The casting was key for “Soundtrack” because of the wide range of abilities the performers needed to have. Although Safran is adamant that he always intended to have the characters lip-synch, shooting the pilot for Fox came with the caveat that if the lip-synching was not well-received they reserved the right to reshoot with covers. So he and his casting team needed to find actors who had some musical talent if need be. Making things more complicated was the fact that Safran didn’t ask his actors to lip-synch ahead of time because “if there was a tape of it being bad out there never would have had the chance to shoot it,” he says. “It was a lot of faith. I had to have faith that the actors I met with could do it, and I had no proof that they actually could.”

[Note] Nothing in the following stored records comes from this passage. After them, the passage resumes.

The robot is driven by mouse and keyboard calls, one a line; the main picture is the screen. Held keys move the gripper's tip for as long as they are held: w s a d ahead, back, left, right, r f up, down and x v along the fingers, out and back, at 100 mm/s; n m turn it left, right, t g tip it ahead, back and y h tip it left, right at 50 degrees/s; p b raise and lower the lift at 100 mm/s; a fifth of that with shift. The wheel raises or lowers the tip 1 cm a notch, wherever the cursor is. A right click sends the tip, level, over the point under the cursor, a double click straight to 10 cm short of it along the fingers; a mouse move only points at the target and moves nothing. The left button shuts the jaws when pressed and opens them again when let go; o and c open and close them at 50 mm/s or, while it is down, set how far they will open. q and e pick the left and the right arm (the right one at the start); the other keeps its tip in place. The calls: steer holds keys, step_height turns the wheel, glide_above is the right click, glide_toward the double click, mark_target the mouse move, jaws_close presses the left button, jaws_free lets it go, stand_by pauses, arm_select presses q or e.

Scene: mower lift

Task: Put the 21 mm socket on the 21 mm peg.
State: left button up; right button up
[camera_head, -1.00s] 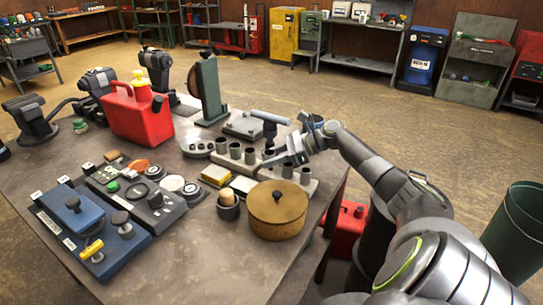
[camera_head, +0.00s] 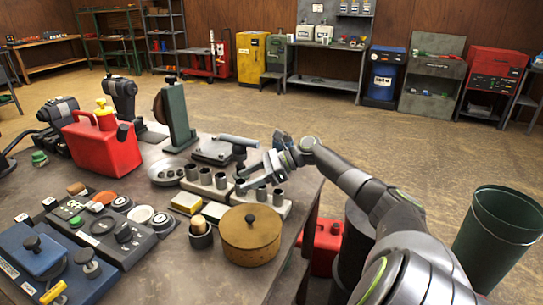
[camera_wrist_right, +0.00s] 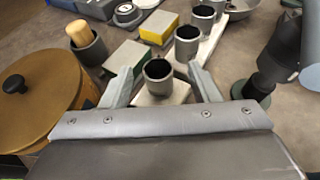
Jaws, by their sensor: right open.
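Several dark grey sockets stand upright in a row on light blocks at the table's right; I cannot read any size marks. My right gripper (camera_head: 246,177) is low over this row in the head view. In the right wrist view its fingers (camera_wrist_right: 159,70) are open and apart, one on each side of a grey hollow socket (camera_wrist_right: 158,85). That socket stands on a pale block, with visible gaps to the fingers. More sockets (camera_wrist_right: 187,42) stand beyond it. I cannot tell which socket or peg is the 21 mm one. My left gripper is out of view.
A brown lidded pot (camera_head: 250,240) and a cup with a wooden-handled tool (camera_head: 200,232) stand in front of the row. A red can (camera_head: 102,145) and control boxes (camera_head: 108,235) fill the left.

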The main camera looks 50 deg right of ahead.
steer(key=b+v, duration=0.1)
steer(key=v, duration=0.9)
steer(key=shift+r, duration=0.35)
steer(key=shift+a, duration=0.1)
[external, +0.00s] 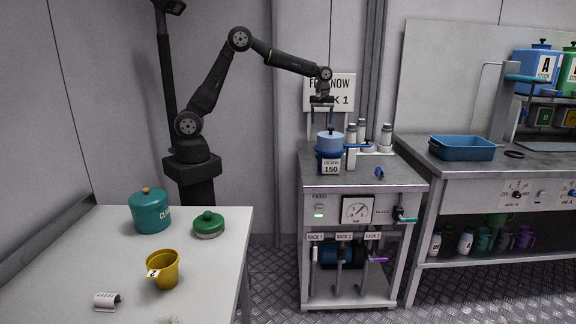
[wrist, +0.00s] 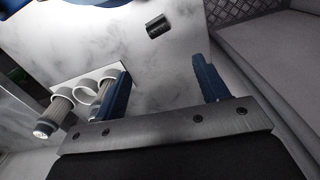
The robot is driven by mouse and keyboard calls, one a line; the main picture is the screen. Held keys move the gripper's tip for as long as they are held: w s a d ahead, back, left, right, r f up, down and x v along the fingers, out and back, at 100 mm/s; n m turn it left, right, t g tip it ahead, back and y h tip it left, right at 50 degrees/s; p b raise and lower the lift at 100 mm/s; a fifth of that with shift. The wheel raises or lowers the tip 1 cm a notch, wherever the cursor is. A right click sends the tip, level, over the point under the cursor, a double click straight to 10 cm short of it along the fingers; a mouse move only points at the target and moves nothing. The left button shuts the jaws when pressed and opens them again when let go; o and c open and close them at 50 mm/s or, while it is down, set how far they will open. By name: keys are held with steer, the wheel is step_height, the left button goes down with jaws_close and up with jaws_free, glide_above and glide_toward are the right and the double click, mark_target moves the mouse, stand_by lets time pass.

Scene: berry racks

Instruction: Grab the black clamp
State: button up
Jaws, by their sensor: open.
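A small black piece (wrist: 157,26), which looks like the clamp, lies on the pale marbled top in the wrist view, beyond my fingertips and apart from them. A small dark blue-black piece (external: 379,172) lies on the middle cart's top in the external view; I cannot tell for certain whether it is the same piece. My gripper (external: 322,122) hangs over the left part of this cart, above the blue pot. In the wrist view my gripper (wrist: 160,68) has its two blue fingers wide apart with nothing between them.
The blue pot (external: 330,146) labelled 150 stands on the cart (external: 345,181). A blue tray (external: 462,149) and black ring (external: 513,154) sit on the right bench. The left table holds a teal pot (external: 150,214) and yellow cup (external: 165,272).

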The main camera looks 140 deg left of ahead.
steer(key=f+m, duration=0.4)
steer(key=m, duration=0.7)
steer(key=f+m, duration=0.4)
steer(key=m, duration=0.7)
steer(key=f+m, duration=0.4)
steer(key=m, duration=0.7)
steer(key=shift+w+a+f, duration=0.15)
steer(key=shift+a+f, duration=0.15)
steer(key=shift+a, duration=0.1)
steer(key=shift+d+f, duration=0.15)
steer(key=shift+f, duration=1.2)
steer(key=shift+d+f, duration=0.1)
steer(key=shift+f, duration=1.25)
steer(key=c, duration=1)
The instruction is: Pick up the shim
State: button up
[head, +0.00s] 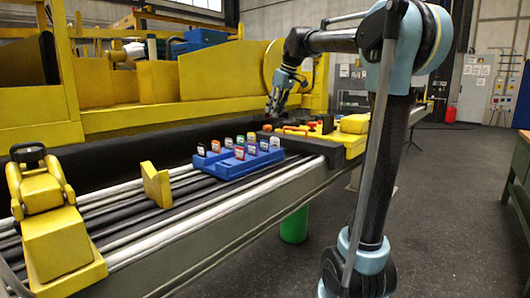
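My gripper (272,110) points down above the far part of the long bench, behind and right of a blue holder. It is small and dark here, and I cannot tell whether its fingers are open or shut. The blue holder (232,170) lies on the rails of the bench. Several small upright tags (240,153) in different colours, with pale labels, stand in it in rows. They may be the shims, but I cannot tell which one is meant. The gripper appears apart from them.
A yellow V-shaped block (156,186) stands left of the holder. A yellow clamp-like fixture (58,230) is at the near left. Orange-red parts (296,130) and a yellow block (355,124) lie farther right. A large yellow machine (150,85) stands behind. A green cylinder (294,226) is below the bench.

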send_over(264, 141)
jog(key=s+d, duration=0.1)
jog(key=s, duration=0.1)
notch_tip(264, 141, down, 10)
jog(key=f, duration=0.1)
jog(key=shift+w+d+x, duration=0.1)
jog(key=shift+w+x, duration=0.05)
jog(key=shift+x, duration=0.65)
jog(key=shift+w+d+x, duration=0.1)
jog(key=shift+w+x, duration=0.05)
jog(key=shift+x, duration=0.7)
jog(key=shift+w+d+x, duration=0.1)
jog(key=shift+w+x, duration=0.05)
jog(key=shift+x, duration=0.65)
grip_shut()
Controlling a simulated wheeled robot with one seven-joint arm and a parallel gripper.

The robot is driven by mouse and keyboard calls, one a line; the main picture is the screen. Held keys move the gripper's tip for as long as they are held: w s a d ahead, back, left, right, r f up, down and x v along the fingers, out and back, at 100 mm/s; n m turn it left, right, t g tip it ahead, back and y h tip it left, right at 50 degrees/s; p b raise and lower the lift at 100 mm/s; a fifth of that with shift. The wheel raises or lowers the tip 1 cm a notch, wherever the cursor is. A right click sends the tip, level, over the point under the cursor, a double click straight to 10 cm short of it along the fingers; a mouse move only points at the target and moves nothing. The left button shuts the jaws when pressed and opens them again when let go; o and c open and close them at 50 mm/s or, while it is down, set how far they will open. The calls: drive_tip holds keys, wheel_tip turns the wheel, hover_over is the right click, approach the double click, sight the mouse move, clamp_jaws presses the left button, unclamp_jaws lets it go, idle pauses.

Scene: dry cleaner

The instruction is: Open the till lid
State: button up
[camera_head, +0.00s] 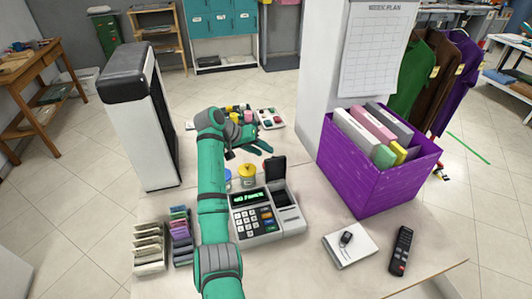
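The till (262,218) stands on the counter, with a lit green display and a keypad on its left part. Its dark lid (274,169) stands raised at the back of the right part, and the compartment in front of it shows uncovered. My teal arm reaches forward past the left side of the till. My gripper (249,150) is beyond the till, behind and to the left of the raised lid. It looks apart from the lid, but the gap is hard to judge. Its fingers are too small and partly hidden to tell if they are open.
A purple box (375,175) of folders stands right of the till. A notepad (349,245) and a remote (401,251) lie in front of it. Card racks (150,247) stand left of my arm. A yellow jar (247,175) stands behind the till, with small coloured items farther back.

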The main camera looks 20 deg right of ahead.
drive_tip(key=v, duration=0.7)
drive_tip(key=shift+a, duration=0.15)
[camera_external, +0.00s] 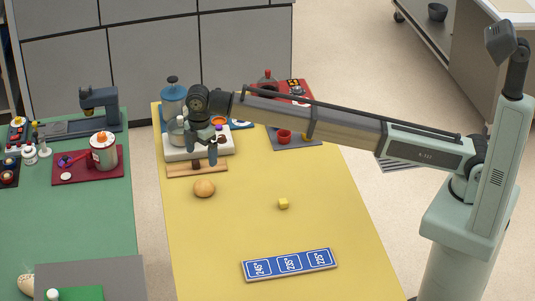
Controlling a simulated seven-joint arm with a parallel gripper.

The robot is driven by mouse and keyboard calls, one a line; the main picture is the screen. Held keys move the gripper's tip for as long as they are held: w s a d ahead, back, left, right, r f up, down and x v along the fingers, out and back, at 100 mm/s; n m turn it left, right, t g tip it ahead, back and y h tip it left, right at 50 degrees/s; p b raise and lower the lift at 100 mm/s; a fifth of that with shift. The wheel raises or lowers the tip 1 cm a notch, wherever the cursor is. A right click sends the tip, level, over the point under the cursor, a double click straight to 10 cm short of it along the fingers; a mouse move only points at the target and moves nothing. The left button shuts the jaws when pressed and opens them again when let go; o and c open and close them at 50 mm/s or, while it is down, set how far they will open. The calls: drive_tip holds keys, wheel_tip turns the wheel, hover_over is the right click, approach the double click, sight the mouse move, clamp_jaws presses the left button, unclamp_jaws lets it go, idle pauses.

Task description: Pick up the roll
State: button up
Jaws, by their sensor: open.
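The roll (204,188) is a small round tan bun lying on the yellow worktop (235,225), in front of a wooden board. My gripper (202,162) hangs from the end of my arm just behind and above the roll, over the wooden board's area. Its two fingers point down and are apart, with nothing seen between them. The roll is clear of the fingers, with its whole upper side visible.
Behind the roll are the wooden board (180,169), a white machine (174,145) and a blue jar (173,104). A blue temperature sign (289,263) lies in front. The worktop between them is clear.

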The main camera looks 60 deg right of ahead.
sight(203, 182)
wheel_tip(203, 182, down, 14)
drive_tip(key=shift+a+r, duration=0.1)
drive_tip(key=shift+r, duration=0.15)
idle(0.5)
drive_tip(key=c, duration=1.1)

He continues: “The show is a big swing, a tough sell. No one’s ever done lip-synching before. No one’s ever done something grounded and real but with such a huge disparity when the fantasy happens. ‘Crazy Ex-Girlfriend’ already was a little heightened, as was ‘Glee.’ Going from one moment where you are watching somebody learn terrible news to a love song, like in Episode 3 when Dante learns De’Andra is married and then it cuts to a Miguel song, it’s unproven.”
What Safran thinks eased the process for all involved was that the choreography by James Alsop was based on “what was right for actors’ internal body work. You understand the personality of the character more because the way they move comes from them, but also it comes from within the skills they possess.”
The biggest production challenge of the first season, Safran shares, was matching Chicago for Los Angeles after the pilot was shot in many of the real locations depicted in the show but due to lack of tax credits, the series had to relocate and “had to come down in size but still seem as large as the pilot.”
But the overall biggest complication for him was adjusting to the streaming model.
“It took me many episodes to realize I didn’t really have to take [the notes]. It was a learning curve,” he says. “Also, it’s been a long process. We made the pilot almost two years ago. I’ve been living only with this show for all of that time.”